Work required:
Return only the lines running from the line with "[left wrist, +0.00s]" down to the line with "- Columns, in", both included, exactly as they appear.

---- Entries

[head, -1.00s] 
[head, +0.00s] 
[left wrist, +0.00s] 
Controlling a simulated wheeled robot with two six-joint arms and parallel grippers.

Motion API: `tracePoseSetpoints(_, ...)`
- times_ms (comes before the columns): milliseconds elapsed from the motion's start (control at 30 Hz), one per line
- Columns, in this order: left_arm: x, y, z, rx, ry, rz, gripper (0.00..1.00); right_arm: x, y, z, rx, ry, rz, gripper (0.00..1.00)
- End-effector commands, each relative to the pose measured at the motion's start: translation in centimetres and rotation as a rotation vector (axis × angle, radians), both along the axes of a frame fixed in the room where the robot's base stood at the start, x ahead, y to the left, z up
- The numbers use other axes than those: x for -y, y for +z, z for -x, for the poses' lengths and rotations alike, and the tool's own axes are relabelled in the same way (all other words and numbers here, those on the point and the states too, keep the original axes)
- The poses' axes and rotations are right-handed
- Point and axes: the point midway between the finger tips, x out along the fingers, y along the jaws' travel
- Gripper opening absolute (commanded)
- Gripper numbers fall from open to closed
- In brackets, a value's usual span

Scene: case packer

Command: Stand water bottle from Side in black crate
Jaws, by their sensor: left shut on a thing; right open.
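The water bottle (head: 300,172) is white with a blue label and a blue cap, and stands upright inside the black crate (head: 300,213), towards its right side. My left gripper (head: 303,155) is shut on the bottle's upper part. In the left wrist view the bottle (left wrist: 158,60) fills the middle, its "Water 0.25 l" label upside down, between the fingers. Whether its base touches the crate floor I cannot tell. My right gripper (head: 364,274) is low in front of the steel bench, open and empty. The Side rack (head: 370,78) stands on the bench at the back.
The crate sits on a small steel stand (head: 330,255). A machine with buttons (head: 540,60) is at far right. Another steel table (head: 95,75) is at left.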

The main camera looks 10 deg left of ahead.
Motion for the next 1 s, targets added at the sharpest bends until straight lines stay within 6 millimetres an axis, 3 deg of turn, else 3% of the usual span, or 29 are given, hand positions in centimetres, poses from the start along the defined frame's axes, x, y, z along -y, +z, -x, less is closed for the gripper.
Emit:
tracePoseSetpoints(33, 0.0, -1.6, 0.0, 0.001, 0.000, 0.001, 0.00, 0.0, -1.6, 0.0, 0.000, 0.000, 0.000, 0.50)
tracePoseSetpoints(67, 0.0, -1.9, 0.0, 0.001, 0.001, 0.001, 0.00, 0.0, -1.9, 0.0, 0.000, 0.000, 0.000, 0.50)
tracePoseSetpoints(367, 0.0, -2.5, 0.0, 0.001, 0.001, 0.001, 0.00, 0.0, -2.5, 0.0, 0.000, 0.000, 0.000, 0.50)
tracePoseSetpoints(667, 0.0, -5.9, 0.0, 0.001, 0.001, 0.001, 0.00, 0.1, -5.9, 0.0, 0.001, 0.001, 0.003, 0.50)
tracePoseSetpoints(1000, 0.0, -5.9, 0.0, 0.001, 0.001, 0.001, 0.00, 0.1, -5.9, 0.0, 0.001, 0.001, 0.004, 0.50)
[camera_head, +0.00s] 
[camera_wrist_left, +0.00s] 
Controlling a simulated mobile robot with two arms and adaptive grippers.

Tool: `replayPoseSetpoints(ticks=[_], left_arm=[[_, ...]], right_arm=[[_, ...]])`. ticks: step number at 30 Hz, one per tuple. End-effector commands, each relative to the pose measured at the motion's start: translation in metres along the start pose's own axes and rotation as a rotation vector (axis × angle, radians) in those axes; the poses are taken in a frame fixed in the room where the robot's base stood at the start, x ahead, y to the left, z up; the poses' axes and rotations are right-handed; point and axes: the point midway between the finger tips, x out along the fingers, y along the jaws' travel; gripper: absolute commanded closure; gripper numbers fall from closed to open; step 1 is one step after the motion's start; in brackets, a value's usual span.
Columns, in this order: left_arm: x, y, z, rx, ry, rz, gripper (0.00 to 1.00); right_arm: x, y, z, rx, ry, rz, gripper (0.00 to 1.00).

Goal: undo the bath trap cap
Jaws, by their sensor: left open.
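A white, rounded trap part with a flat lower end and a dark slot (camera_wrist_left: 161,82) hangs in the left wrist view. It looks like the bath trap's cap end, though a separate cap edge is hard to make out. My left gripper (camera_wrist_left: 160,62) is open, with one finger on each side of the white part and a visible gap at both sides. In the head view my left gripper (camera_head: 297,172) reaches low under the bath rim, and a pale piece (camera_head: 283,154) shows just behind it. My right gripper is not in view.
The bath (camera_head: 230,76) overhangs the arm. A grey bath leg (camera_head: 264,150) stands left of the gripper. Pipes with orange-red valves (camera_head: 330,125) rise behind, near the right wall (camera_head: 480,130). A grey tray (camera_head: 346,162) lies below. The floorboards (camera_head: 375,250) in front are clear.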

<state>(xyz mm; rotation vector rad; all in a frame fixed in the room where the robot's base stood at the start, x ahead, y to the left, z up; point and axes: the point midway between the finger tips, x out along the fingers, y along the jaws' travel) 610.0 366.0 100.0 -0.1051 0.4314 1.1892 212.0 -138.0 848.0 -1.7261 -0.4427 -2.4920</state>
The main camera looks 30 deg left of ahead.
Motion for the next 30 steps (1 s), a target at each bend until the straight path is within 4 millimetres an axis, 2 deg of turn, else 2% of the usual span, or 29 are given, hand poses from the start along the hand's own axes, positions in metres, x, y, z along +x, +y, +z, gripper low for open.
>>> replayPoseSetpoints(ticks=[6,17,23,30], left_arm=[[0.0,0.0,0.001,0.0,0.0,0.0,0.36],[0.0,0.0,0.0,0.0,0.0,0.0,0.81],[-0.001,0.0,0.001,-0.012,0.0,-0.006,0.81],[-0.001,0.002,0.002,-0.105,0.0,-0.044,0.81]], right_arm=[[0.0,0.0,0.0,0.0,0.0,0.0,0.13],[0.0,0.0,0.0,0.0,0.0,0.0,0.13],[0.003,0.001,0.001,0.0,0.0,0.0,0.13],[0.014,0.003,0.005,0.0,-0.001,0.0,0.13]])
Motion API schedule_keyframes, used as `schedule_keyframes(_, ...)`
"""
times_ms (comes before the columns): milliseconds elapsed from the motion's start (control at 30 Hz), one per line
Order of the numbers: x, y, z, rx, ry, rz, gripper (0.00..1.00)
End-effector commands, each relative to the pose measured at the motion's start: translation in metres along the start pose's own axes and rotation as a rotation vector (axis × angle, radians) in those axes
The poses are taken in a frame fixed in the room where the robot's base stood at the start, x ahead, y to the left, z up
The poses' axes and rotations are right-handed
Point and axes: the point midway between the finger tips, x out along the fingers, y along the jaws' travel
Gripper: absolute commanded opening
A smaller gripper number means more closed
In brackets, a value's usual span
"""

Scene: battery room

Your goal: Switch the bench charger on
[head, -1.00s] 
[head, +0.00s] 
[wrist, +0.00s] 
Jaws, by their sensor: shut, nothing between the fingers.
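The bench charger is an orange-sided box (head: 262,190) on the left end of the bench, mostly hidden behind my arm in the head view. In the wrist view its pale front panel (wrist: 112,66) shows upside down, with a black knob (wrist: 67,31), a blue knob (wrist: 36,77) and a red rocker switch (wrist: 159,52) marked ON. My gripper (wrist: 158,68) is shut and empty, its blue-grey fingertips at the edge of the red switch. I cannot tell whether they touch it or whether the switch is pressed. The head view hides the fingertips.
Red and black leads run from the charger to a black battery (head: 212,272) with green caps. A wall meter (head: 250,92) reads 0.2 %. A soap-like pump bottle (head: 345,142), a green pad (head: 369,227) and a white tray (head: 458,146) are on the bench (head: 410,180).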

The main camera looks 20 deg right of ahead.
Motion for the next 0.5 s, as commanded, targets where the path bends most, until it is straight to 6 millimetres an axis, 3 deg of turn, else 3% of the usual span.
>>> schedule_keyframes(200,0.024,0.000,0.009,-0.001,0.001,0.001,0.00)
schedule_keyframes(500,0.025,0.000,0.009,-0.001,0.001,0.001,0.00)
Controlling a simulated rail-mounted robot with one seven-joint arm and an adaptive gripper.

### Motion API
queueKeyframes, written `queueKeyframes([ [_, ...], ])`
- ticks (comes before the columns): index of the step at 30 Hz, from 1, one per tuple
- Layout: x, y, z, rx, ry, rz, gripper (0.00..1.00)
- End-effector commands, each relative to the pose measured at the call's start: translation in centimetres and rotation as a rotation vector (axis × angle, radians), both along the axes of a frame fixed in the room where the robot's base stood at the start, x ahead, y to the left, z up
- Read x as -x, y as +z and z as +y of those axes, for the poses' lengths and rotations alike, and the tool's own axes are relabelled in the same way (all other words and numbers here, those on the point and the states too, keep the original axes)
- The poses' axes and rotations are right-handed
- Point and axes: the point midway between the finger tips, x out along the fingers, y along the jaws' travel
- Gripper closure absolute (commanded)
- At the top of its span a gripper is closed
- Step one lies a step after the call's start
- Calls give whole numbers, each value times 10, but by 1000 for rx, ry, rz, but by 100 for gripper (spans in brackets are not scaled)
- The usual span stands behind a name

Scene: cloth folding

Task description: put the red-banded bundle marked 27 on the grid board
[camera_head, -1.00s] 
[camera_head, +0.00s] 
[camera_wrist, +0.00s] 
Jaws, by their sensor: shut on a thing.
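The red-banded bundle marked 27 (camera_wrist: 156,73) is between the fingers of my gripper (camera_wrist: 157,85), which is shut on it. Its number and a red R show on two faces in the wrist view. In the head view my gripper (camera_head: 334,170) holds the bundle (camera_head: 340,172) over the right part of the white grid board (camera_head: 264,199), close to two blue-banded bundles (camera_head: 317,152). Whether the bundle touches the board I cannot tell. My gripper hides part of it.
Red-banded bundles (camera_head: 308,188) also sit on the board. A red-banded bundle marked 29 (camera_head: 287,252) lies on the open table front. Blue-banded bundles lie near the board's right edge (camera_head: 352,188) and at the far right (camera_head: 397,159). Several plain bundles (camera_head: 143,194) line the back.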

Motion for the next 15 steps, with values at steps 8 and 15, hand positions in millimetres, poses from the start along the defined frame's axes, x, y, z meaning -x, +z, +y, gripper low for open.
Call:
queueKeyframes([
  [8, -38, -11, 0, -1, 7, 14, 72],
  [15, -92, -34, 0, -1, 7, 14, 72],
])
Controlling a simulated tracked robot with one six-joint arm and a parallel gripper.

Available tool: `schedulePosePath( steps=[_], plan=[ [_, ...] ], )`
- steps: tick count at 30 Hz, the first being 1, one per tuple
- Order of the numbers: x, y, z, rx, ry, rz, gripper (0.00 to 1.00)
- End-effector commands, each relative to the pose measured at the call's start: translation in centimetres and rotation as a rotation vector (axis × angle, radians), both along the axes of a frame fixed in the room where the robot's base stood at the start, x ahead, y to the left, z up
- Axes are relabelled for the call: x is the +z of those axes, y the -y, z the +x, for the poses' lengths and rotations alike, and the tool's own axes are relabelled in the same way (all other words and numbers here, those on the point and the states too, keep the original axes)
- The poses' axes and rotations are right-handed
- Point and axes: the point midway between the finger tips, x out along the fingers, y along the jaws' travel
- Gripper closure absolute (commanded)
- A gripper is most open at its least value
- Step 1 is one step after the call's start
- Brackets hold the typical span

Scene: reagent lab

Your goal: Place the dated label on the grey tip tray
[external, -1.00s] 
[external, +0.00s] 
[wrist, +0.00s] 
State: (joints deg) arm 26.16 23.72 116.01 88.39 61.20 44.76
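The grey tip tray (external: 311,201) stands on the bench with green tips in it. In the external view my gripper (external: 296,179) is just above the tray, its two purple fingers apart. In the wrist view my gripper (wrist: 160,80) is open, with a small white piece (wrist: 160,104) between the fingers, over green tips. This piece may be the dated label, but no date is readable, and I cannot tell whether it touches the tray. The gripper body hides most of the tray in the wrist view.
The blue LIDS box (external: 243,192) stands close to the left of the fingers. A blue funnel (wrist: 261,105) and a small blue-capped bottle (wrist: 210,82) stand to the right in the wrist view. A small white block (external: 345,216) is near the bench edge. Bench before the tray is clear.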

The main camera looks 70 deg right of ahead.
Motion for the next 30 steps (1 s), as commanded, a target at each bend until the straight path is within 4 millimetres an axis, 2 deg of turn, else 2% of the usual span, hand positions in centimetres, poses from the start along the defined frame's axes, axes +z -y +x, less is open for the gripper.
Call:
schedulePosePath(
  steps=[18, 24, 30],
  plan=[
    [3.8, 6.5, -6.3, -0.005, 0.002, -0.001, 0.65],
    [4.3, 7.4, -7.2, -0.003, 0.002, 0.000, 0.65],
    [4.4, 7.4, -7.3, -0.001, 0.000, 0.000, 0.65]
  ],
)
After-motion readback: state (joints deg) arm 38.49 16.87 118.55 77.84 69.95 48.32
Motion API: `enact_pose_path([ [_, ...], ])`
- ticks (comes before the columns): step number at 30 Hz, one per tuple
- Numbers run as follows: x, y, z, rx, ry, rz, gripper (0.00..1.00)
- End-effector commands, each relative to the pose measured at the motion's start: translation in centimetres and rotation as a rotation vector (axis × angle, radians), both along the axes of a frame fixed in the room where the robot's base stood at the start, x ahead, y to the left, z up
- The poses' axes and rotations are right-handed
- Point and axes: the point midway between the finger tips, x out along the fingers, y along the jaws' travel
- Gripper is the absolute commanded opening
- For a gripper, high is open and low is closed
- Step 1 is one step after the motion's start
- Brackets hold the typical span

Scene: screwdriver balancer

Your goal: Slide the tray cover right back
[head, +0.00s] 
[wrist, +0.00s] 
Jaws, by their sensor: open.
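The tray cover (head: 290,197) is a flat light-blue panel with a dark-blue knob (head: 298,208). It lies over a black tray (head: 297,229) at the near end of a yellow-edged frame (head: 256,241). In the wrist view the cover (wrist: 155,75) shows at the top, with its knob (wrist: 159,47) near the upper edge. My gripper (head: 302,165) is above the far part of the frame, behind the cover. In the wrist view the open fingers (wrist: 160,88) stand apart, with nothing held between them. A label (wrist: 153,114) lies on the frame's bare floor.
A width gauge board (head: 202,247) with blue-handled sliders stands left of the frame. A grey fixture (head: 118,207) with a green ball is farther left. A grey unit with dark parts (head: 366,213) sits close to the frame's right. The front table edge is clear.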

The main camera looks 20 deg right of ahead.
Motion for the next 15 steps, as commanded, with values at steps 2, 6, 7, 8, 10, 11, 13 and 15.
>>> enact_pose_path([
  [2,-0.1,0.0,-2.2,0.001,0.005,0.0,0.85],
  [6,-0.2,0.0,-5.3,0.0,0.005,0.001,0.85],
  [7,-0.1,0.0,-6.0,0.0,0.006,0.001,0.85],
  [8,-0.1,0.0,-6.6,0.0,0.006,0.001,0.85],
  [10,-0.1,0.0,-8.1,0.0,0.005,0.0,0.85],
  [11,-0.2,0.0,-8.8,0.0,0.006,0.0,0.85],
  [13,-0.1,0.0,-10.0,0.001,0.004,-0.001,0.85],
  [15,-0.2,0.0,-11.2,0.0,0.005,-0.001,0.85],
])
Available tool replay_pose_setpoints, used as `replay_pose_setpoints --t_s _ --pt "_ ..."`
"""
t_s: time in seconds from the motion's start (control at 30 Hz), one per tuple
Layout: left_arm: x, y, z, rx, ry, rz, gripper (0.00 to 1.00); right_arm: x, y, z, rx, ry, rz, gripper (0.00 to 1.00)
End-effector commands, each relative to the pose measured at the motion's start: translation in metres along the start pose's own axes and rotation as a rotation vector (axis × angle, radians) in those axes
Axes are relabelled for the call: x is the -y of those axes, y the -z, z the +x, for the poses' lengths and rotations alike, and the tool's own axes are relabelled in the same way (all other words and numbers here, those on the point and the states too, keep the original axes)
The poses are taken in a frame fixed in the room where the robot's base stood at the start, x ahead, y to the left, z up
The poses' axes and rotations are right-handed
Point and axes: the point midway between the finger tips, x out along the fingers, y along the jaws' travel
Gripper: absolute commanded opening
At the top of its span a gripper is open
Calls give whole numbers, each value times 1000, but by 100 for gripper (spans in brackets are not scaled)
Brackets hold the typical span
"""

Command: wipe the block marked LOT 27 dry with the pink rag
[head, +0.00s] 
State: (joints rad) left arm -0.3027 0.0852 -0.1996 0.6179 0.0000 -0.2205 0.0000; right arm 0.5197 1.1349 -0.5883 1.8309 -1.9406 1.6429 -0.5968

--------

Worked solution:
[left wrist, +0.00s] 
Controlling a simulated wheeled robot with two six-joint arms and parallel grippers.

Motion API: `tracePoseSetpoints(_, ...)`
- times_ms (comes before the columns): milliseconds elapsed from the motion's start (control at 30 Hz), one per line
- Columns, in this order: left_arm: x, y, z, rx, ry, rz, gripper (0.00..1.00); right_arm: x, y, z, rx, ry, rz, gripper (0.00..1.00)

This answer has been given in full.